Do this:
Using the records below, copy exactly the part that opens with the line holding "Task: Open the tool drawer" and closes with the line holding "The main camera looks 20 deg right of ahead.", minus the pictures.

[Stored data]
◆ ◆ ◆

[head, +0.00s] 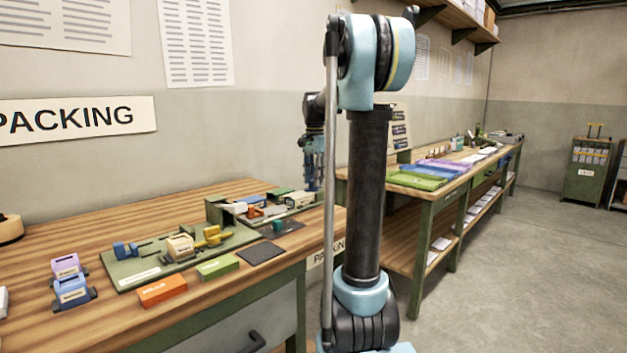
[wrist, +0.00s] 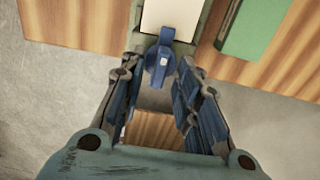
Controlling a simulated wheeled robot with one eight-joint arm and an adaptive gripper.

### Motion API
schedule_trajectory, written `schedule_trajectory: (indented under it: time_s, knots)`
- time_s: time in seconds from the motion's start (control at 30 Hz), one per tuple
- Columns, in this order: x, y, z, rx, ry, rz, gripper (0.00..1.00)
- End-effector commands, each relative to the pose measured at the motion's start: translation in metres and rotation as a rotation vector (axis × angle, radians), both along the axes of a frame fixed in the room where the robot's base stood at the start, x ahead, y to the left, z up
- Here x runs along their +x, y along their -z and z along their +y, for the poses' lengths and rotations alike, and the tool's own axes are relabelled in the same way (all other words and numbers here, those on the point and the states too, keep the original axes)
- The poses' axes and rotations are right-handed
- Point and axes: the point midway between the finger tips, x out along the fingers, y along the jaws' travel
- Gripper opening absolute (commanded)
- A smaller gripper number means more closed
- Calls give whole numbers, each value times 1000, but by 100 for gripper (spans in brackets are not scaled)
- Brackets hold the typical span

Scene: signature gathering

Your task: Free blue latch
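A dark blue latch (wrist: 160,58) shows in the wrist view, at the end of a green fixture with a cream panel (wrist: 172,16). My gripper (wrist: 158,64) is open, with a finger on each side of the latch. A gap shows between the latch and each finger, so it does not appear gripped. In the head view my gripper (head: 314,182) points down beyond the back right part of the packing table. The latch cannot be made out there; my arm hides part of that area.
The packing table (head: 35,330) carries a green board (head: 130,268) with several blocks, an orange block (head: 162,289), a green block (head: 217,267) and a dark pad (head: 261,253). A second bench (head: 430,200) with trays stands behind. Open floor (head: 540,270) lies at right.

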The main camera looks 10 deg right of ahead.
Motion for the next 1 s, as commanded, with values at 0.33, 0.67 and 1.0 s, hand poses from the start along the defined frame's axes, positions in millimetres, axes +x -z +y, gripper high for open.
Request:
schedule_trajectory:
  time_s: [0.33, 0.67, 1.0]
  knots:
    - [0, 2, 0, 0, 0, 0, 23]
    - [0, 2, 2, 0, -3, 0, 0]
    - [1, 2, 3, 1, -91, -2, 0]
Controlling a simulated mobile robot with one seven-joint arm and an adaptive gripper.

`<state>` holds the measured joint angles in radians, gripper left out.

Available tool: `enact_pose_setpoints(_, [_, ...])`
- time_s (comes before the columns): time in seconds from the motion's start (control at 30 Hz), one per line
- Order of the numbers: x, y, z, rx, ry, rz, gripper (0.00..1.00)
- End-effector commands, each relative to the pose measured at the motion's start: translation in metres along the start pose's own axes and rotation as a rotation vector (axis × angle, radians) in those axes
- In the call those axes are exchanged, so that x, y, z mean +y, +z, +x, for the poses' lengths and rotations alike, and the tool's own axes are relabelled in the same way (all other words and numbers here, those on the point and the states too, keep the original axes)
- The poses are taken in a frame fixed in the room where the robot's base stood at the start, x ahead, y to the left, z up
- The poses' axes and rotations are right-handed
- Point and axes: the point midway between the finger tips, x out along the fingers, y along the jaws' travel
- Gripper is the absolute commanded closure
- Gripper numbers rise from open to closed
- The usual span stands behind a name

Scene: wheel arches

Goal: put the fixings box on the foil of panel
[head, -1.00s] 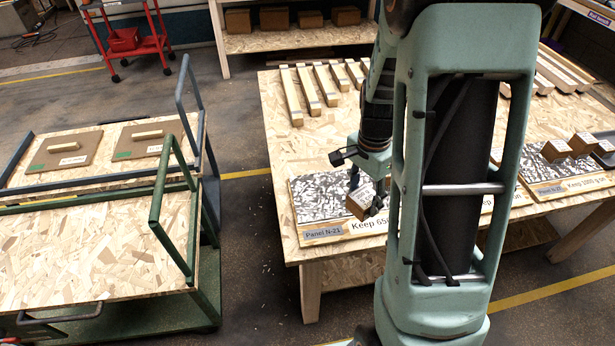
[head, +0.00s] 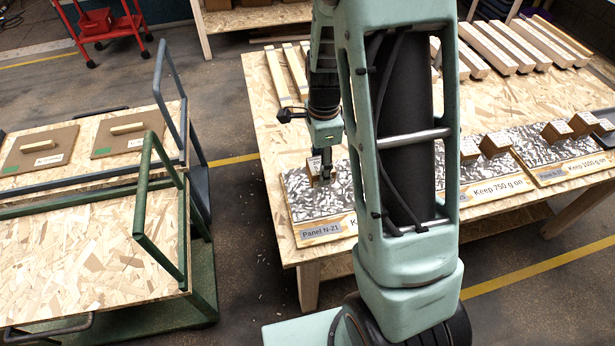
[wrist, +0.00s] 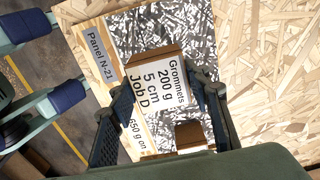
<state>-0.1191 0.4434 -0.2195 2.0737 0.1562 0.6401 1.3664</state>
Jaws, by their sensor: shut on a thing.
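My gripper (head: 325,176) is over the foil of panel N-21 (head: 303,203). In the wrist view its two dark fingers (wrist: 160,104) are shut on a brown fixings box (wrist: 158,55) with a white label reading Grommets, 200 g, 5 cm, Job D. The silver-and-dark foil (wrist: 165,25) shows behind the held box. I cannot tell whether the box touches the foil. A second, smaller-looking brown box (wrist: 189,134) shows below the held one, partly hidden by my gripper. My arm hides the right part of the panel in the head view.
More foil panels with brown boxes (head: 495,144) stand to the right, one marked Keep 750 g on. Wooden battens (head: 490,52) lie at the table's back. Trolleys with a green frame (head: 150,240) and a blue-grey frame (head: 165,90) stand left of the table.

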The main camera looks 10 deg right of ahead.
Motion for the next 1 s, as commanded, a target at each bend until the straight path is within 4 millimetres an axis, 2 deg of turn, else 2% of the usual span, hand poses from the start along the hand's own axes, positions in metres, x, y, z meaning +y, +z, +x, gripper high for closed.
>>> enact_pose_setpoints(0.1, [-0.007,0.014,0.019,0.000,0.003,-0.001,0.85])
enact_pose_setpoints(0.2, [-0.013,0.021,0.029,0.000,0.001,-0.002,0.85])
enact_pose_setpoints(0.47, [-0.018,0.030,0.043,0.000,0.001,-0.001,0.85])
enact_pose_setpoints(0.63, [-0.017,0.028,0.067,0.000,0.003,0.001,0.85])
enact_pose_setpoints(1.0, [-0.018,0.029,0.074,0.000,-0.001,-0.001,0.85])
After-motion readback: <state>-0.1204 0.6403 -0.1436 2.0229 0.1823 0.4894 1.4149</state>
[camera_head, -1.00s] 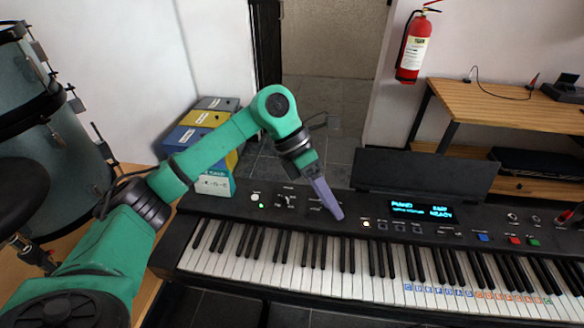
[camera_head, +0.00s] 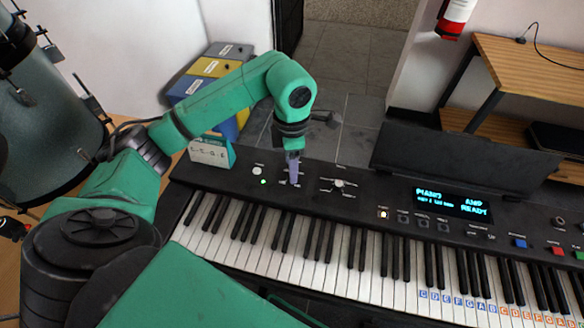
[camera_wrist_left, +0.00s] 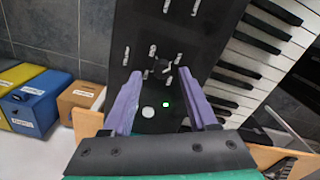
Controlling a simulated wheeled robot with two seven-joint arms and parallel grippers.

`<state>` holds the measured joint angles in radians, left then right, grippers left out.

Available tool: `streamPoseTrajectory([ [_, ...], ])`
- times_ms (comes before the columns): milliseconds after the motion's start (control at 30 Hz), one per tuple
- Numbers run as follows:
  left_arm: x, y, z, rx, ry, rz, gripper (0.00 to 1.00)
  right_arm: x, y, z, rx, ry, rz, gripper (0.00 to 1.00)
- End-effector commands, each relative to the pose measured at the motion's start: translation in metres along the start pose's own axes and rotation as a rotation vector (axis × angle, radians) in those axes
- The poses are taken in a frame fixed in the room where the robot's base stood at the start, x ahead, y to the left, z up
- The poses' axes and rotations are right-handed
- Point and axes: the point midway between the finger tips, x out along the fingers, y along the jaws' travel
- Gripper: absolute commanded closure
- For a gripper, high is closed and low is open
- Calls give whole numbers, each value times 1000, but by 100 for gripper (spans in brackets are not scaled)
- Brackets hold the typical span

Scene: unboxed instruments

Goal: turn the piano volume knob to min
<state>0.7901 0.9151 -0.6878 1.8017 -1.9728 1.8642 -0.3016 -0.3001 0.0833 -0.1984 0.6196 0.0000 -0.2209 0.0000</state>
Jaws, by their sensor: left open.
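The piano (camera_head: 230,190) has a dark control panel along its back. A small knob (camera_wrist_left: 162,68) with pale marks around it sits on the panel, and I take it for the volume knob. In the wrist view it lies ahead of and between the purple fingers of my left gripper (camera_wrist_left: 164,98). The fingers are apart and hold nothing. In the head view my left gripper (camera_head: 292,172) points down over this part of the panel and mostly hides the knob. I cannot read the labels or the knob's setting. My right gripper is not in view.
A white round button (camera_head: 257,170) and a green light (camera_head: 263,182) are left of the gripper. Another marked knob (camera_head: 340,183) and a lit display (camera_head: 452,203) are to its right. A music stand (camera_head: 455,158) rises behind the panel. Boxes (camera_head: 212,75) stand behind left.

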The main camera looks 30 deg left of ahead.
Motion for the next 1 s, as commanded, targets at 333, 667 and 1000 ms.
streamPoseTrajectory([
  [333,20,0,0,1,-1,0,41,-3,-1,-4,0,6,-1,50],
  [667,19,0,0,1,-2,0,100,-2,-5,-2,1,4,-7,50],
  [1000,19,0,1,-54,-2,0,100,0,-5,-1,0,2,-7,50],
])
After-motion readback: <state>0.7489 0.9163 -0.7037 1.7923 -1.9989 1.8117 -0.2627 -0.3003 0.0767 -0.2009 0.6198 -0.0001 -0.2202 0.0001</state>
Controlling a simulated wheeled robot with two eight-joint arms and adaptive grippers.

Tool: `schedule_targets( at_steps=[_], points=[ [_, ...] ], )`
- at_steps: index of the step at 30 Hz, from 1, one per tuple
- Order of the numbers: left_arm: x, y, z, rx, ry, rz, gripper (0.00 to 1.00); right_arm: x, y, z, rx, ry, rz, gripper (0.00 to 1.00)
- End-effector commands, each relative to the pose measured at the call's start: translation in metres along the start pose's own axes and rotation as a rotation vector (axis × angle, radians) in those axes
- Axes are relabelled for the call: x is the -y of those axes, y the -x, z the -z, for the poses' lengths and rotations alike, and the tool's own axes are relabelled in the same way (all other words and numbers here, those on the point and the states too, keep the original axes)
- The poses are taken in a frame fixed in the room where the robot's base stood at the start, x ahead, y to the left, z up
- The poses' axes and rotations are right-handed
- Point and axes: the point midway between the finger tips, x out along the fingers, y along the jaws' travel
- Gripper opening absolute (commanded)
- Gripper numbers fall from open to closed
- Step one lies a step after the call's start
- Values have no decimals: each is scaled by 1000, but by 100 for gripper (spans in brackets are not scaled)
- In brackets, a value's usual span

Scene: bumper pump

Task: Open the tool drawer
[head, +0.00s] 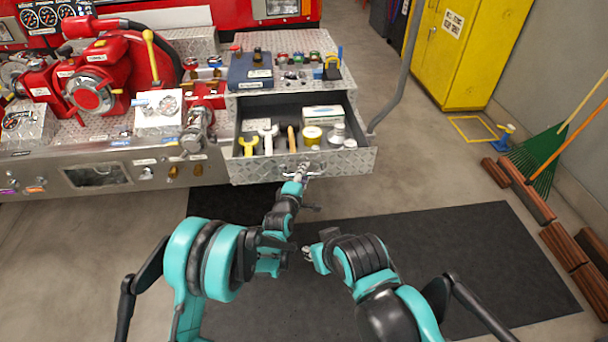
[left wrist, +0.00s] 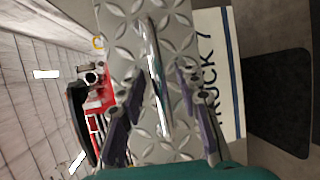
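The tool drawer (head: 330,165) is a diamond-plate drawer under the right end of the pump panel. It is pulled out, with its inside showing. Its bar handle (left wrist: 153,70) is on the front face. My left gripper (head: 303,174) is at the handle. In the left wrist view its two dark fingers stand on either side of the bar, with visible gaps, so the left gripper (left wrist: 160,100) looks open around it. My right gripper (head: 308,254) is low over the dark mat, away from the drawer. It is too small to tell its opening.
The drawer holds a yellow tool (head: 248,146), a yellow tape roll (head: 312,134), a white box (head: 322,112) and other items. A blue case (head: 250,72) sits on top. A grey pole (head: 397,85) stands close to the drawer's right. The dark mat (head: 450,250) is clear on the right.

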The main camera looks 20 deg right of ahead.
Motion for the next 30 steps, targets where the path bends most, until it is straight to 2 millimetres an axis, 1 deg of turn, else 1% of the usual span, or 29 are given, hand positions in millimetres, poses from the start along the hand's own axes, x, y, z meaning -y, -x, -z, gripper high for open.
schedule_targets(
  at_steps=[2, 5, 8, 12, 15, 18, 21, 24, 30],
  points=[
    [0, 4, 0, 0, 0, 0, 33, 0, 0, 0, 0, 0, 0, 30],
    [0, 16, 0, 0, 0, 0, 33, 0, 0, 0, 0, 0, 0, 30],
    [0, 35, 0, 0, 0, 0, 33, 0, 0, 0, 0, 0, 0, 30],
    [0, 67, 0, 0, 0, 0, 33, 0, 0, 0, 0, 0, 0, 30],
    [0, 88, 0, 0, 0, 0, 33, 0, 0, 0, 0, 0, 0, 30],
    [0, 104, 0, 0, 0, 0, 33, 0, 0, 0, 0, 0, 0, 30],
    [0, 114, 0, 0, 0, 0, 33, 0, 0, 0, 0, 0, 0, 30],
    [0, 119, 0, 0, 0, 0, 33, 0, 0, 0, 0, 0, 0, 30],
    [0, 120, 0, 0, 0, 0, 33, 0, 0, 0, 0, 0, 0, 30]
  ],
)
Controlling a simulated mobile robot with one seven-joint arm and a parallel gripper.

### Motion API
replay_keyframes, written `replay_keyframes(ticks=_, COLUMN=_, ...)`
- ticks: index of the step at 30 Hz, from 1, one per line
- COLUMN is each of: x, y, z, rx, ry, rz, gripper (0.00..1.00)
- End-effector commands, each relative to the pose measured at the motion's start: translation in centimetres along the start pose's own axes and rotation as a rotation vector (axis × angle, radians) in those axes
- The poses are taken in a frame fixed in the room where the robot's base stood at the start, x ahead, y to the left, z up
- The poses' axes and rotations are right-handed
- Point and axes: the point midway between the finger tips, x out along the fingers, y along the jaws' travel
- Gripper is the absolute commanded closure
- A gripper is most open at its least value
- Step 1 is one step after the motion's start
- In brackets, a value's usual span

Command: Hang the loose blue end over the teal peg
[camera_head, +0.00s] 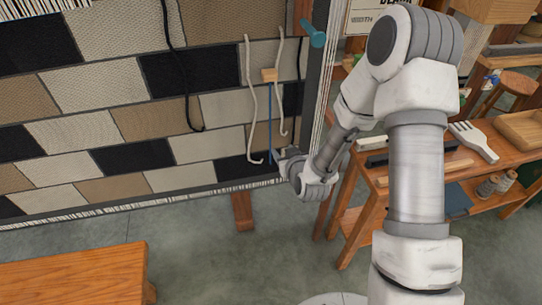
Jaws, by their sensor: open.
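The teal peg (314,37) sticks out near the upper right edge of the woven panel, on its frame. The loose blue end (270,135) is a thin strand hanging straight down in front of the panel's right side, below a small tan block (269,75). My gripper (279,157) is open at the lower right of the panel, close to the bottom of the blue strand. Whether it touches the strand cannot be told. My arm covers part of the right side of the view.
Cream strands (252,110) hang on both sides of the blue one, and a black strand (185,85) hangs farther left. A wooden bench (75,275) stands at lower left. A wooden table (465,170) with tools stands at right. Grey floor (215,265) is clear between them.

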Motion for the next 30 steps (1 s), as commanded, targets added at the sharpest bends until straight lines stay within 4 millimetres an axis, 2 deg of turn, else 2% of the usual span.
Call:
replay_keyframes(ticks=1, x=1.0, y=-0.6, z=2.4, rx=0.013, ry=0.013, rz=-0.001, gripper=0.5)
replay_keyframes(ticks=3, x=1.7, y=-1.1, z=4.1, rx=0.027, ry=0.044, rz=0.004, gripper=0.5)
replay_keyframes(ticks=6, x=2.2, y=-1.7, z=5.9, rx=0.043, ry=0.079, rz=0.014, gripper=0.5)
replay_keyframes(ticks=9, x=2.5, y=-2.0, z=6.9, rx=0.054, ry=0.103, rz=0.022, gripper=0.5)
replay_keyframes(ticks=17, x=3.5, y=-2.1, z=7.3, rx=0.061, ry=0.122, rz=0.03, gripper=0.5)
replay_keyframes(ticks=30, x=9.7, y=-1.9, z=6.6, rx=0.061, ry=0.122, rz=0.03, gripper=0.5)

◆ ◆ ◆

Expected answer:
Task: Open the tool drawer
[head, +0.00s] 
[left wrist, +0.00s] 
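The tool drawer (head: 330,165) is a diamond-plate drawer under the right end of the pump panel. It is pulled out, with its inside showing. Its bar handle (left wrist: 153,70) is on the front face. My left gripper (head: 303,174) is at the handle. In the left wrist view its two dark fingers stand on either side of the bar, with visible gaps, so the left gripper (left wrist: 160,100) looks open around it. My right gripper (head: 308,254) is low over the dark mat, away from the drawer. It is too small to tell its opening.
The drawer holds a yellow tool (head: 248,146), a yellow tape roll (head: 312,134), a white box (head: 322,112) and other items. A blue case (head: 250,72) sits on top. A grey pole (head: 397,85) stands close to the drawer's right. The dark mat (head: 450,250) is clear on the right.

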The main camera looks 20 deg right of ahead.

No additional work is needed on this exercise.